%%

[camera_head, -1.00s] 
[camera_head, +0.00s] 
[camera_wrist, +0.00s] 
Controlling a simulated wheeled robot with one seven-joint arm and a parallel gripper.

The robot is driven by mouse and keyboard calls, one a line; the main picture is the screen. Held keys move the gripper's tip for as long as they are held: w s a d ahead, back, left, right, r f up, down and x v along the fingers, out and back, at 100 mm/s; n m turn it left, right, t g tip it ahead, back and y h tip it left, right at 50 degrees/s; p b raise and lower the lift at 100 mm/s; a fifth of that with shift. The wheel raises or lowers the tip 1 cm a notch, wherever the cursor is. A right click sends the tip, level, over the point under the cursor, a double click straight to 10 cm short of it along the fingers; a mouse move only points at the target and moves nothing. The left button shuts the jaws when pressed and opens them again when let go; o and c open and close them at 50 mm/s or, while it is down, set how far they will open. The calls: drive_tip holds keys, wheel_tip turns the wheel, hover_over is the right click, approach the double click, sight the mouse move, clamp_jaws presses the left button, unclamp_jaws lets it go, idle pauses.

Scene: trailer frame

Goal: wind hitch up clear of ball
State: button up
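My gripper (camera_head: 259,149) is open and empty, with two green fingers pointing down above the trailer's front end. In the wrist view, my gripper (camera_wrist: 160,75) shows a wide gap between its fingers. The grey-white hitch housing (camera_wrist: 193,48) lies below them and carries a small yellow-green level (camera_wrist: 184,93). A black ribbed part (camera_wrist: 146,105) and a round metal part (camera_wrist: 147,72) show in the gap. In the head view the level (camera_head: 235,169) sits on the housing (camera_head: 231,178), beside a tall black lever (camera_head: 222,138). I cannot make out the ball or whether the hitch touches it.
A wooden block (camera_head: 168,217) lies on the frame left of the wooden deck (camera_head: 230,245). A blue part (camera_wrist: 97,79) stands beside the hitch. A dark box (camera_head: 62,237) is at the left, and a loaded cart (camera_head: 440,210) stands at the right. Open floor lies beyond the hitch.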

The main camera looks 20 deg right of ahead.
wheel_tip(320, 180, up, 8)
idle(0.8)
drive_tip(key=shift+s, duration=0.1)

%%

▸ WRITTEN INSTRUCTION
Your output consists solely of the lines from the one with "Scene: trailer frame" through the last line, copied exactly.

▸ REPLY TO THE EXERCISE
Scene: trailer frame

Goal: wind hitch up clear of ball
State: button up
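My gripper (camera_head: 259,149) is open and empty, with two green fingers pointing down above the trailer's front end. In the wrist view, my gripper (camera_wrist: 160,75) shows a wide gap between its fingers. The grey-white hitch housing (camera_wrist: 193,48) lies below them and carries a small yellow-green level (camera_wrist: 184,93). A black ribbed part (camera_wrist: 146,105) and a round metal part (camera_wrist: 147,72) show in the gap. In the head view the level (camera_head: 235,169) sits on the housing (camera_head: 231,178), beside a tall black lever (camera_head: 222,138). I cannot make out the ball or whether the hitch touches it.
A wooden block (camera_head: 168,217) lies on the frame left of the wooden deck (camera_head: 230,245). A blue part (camera_wrist: 97,79) stands beside the hitch. A dark box (camera_head: 62,237) is at the left, and a loaded cart (camera_head: 440,210) stands at the right. Open floor lies beyond the hitch.

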The main camera looks 20 deg right of ahead.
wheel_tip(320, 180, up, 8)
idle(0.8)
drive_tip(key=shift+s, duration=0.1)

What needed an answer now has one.